▸ **DIRECTION**
Leave out the pictures, and write out exactly the lines from the beginning of the material to the line holding "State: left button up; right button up", that line included, and nothing else.

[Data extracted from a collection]
»»
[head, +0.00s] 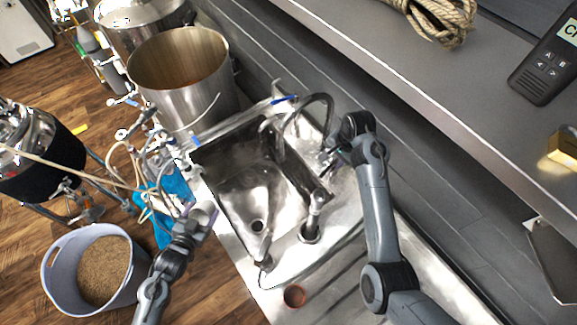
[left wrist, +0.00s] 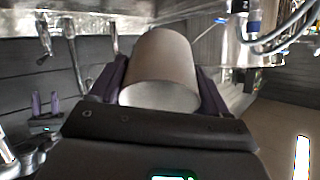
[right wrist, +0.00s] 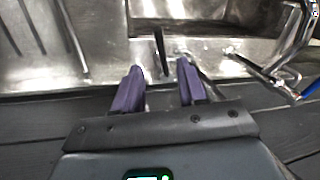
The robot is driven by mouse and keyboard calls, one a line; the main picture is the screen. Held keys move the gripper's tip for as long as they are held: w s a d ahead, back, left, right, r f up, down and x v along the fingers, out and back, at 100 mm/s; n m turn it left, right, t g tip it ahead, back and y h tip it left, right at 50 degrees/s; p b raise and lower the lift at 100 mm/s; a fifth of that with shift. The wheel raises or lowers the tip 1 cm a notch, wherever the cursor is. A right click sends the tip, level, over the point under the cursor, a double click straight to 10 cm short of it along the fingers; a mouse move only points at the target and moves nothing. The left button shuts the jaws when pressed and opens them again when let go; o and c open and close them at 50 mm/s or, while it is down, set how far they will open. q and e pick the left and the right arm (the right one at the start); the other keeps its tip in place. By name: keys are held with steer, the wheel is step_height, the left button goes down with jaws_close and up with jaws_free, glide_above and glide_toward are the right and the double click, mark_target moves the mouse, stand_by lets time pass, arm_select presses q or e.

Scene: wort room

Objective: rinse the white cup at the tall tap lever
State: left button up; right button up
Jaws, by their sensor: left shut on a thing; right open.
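My left gripper (head: 203,218) is shut on the white cup (left wrist: 160,62), which lies between the purple fingers in the left wrist view. In the head view the gripper is just outside the sink's left edge, and the cup is hard to make out. The tall tap (head: 312,100) arches at the back right of the sink (head: 243,217). My right gripper (head: 330,158) is open beside the tap's base. In the right wrist view, a thin dark lever (right wrist: 161,50) stands beyond and between the open purple fingertips (right wrist: 160,75).
A shorter tap (head: 312,222) stands on the sink's right rim. A small copper-coloured cup (head: 294,296) is on the drainboard. A steel pot (head: 185,82) stands behind the sink, and a grain bucket (head: 62,275) is on the floor. The sink basin is empty.

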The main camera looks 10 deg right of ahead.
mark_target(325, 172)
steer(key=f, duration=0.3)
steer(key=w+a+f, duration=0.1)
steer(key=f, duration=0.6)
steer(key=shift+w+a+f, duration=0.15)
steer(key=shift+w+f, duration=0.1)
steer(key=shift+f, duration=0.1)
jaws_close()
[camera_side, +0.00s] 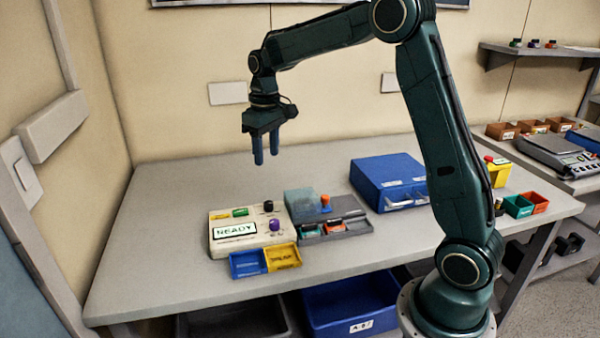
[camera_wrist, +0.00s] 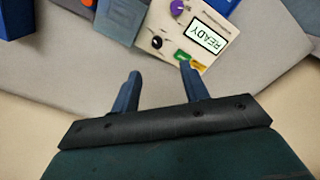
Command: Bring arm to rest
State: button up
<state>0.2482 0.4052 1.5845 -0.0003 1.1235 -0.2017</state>
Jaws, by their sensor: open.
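My gripper (camera_side: 266,158) hangs fingers-down, high above the back of the grey table (camera_side: 150,275), with its two blue fingers apart and nothing between them. In the wrist view my gripper (camera_wrist: 160,82) also shows open and empty. A beige pump box (camera_side: 238,252) with a READY display stands on the table below it; it shows in the wrist view too (camera_wrist: 178,48). The box has a purple knob, a black knob, and green and yellow parts on top. A grey unit (camera_side: 338,214) with a bluish clear cover and an orange knob stands beside it.
A blue bin (camera_side: 245,264) and a yellow bin (camera_side: 283,257) sit before the pump. A blue drawer box (camera_side: 375,180) stands toward the back right. Green (camera_side: 517,207) and red (camera_side: 536,202) bins sit at the right edge. The table's left side is clear.

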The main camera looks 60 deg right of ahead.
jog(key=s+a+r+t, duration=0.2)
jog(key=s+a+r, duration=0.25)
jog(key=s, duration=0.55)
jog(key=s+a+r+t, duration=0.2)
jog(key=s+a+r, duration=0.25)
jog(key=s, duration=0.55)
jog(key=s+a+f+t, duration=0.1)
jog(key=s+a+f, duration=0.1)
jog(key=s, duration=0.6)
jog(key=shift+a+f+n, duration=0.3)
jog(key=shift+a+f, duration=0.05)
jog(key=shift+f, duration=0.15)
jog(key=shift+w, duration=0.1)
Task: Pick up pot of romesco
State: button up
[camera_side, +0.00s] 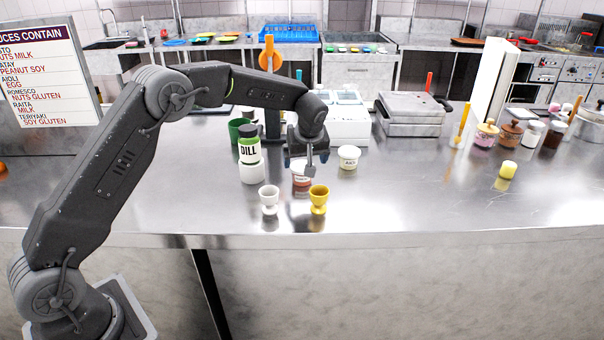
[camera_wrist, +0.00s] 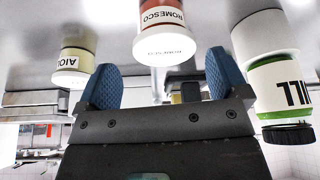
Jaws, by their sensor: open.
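The pot of romesco (camera_wrist: 162,18) is a white-lidded pot with a red-brown band lettered ROMESCO. In the wrist view, which looks upside down, it is at top centre, just beyond the gap between my fingers. In the side view the romesco pot (camera_side: 301,181) stands on the steel counter, partly hidden by my gripper. My gripper (camera_side: 309,168) is pointed down close to the pot. In the wrist view the blue fingers of my gripper (camera_wrist: 160,62) are wide apart with nothing between them.
A DILL jar (camera_side: 249,150) stands left of the pot on a white base. An AIOLI pot (camera_wrist: 75,62) is near; a white pot (camera_side: 348,157) stands to the right.

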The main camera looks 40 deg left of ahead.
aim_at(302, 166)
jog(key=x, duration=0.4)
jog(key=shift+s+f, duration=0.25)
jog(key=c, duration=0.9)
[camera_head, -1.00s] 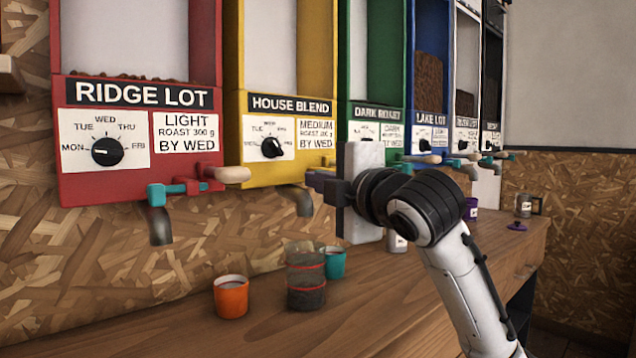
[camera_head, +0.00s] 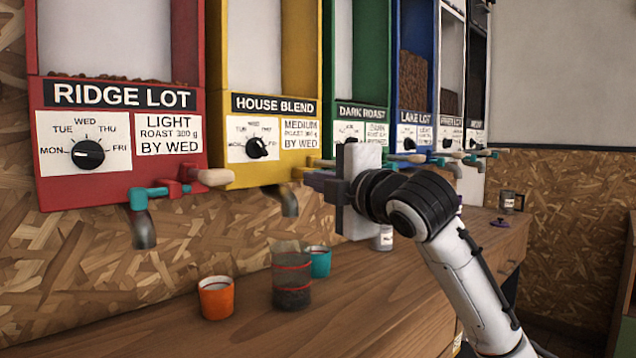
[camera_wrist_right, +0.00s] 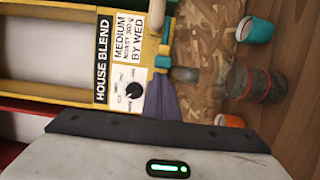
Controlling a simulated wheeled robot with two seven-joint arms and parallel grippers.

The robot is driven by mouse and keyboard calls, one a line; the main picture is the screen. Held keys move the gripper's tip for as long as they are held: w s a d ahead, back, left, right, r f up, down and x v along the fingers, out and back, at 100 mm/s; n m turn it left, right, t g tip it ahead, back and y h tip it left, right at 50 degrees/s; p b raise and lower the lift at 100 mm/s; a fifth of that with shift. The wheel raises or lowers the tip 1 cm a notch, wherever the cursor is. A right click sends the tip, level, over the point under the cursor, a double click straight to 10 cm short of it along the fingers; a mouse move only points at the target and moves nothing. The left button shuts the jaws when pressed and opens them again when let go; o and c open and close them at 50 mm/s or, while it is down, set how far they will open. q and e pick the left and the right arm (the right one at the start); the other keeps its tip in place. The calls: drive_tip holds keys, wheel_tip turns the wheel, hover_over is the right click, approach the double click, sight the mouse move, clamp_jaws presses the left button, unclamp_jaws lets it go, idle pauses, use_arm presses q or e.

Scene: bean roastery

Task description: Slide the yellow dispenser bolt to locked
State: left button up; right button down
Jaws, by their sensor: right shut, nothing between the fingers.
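The yellow dispenser (camera_head: 219,100), marked HOUSE BLEND, is second from the left in the head view. My right gripper (camera_head: 313,181) is shut and empty, in front of the dispenser's lower right, right of its spout (camera_head: 289,201). It hides the bolt there. In the right wrist view the dispenser is turned sideways. A teal bolt part (camera_wrist_right: 164,50) and a pale handle (camera_wrist_right: 157,14) show beside the grey spout (camera_wrist_right: 185,74). My purple fingers (camera_wrist_right: 164,90) point towards them; contact cannot be told. My left gripper is not in view.
The red dispenser (camera_head: 120,177) stands left; green and blue dispensers stand right. An orange cup (camera_head: 216,300), a glass jar (camera_head: 291,282) and a teal cup (camera_head: 320,262) stand on the wooden counter (camera_head: 370,300) below. The counter front is clear.

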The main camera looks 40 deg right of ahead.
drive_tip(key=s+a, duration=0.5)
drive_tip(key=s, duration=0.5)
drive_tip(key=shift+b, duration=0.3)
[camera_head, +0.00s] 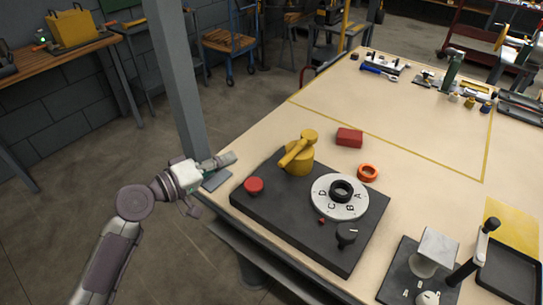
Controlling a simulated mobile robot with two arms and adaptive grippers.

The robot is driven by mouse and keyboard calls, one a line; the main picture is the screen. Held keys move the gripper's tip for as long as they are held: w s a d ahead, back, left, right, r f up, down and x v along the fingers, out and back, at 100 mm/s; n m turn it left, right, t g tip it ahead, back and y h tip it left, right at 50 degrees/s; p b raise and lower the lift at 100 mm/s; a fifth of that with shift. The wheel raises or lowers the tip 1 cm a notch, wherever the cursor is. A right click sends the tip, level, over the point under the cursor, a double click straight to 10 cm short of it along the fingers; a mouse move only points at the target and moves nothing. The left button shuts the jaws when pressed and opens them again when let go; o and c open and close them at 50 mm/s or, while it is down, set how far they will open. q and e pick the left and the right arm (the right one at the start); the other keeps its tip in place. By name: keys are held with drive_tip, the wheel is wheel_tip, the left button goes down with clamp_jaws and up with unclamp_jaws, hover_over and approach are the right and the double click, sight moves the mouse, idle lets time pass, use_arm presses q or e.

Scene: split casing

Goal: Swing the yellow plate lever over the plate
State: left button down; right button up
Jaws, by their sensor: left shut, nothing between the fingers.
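The yellow lever (297,149) sits on a round yellow base at the back of the dark casing (313,253). Its arm slants across the base, with a rounded knob at its upper right end. A white round plate (326,207) marked with letters lies to the right of the lever, with a black ring (342,191) at its middle. The lever is not over this plate. My left gripper (229,158) is shut and empty, left of the lever and apart from it, near the table's left edge. My right gripper is out of view.
A red knob (254,185) stands on the casing between my left gripper and the plate. A black knob (346,233) is at its front. A red block (349,137) and an orange ring (368,173) lie behind. A grey post (178,80) rises behind my left gripper.

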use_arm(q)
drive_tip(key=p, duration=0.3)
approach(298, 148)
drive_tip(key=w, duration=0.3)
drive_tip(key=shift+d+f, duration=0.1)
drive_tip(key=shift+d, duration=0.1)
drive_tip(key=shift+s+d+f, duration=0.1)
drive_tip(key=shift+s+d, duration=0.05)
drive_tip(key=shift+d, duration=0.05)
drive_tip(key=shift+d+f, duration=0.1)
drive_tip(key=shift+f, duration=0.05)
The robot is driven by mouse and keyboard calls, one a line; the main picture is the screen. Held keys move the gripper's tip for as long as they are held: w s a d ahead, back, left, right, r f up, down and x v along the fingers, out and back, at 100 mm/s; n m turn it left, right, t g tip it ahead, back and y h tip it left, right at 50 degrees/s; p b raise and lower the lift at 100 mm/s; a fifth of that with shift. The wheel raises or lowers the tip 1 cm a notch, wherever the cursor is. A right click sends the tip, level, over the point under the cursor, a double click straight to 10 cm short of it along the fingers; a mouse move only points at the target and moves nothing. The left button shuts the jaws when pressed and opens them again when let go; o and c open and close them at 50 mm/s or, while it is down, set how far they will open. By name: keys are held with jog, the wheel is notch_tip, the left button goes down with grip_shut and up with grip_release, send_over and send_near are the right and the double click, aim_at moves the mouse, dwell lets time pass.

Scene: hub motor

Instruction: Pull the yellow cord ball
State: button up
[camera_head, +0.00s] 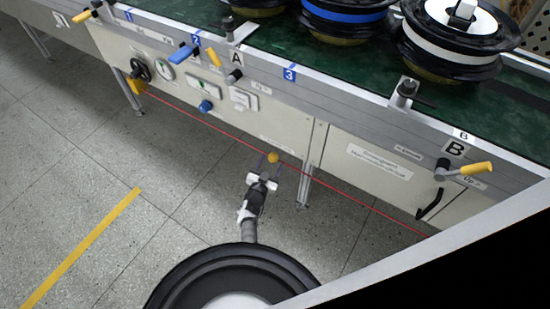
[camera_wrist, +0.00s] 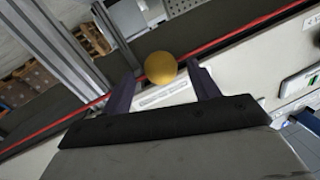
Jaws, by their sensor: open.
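The yellow cord ball (camera_head: 273,157) hangs on the red cord (camera_head: 225,132) that runs along the front of the conveyor bench. In the wrist view the ball (camera_wrist: 160,67) shows between my two fingertips, near the left-hand finger. My gripper (camera_head: 268,167) is open, its dark fingers pointing at the bench on either side of the ball in the head view. It also shows in the wrist view (camera_wrist: 160,80). I cannot tell whether a finger touches the ball. The red cord (camera_wrist: 62,118) crosses behind the fingers in the wrist view.
The bench front panel (camera_head: 375,165) carries a yellow-handled lever (camera_head: 470,169), a blue knob (camera_head: 206,106) and gauges. A metal bench leg (camera_head: 304,185) stands right of my gripper. Wheel hubs (camera_head: 345,18) sit on the green belt. The floor at left is clear.

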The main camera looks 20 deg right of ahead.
««
▸ **RESPONSE BELOW**
[head, +0.00s] 
[left wrist, +0.00s] 
[right wrist, +0.00s] 
The robot is driven by mouse and keyboard calls, one a line; the main picture is the screen. Held keys move the gripper's tip for as long as they are held: w s a d ahead, back, left, right, r f up, down and x v along the fingers, out and back, at 100 mm/s; n m turn it left, right, t g tip it ahead, back and y h tip it left, right at 50 degrees/s; p b raise and lower the lift at 100 mm/s; a fifth of that with shift. The wheel raises or lowers the tip 1 cm a notch, wherever the cursor is. A right click sends the tip, level, over the point under the cursor, a double click straight to 10 cm short of it along the fingers; a mouse move only points at the target and moves nothing. The left button shuts the jaws when pressed and opens them again when let go; o and c open and close them at 50 mm/s or, while it is down, set how far they will open. q and e pick the left and the right arm (the right one at the start); the other keeps its tip in place. By name: keys are held with steer, the wheel is step_height, the left button goes down with jaws_close and up with jaws_free, glide_above and glide_toward are the right and the double click, mark_target moves the mouse, stand_by lets time pass, arm_select presses q or e.

Scene: wort room

Objective: rinse the white cup at the tall tap lever
State: left button up; right button up

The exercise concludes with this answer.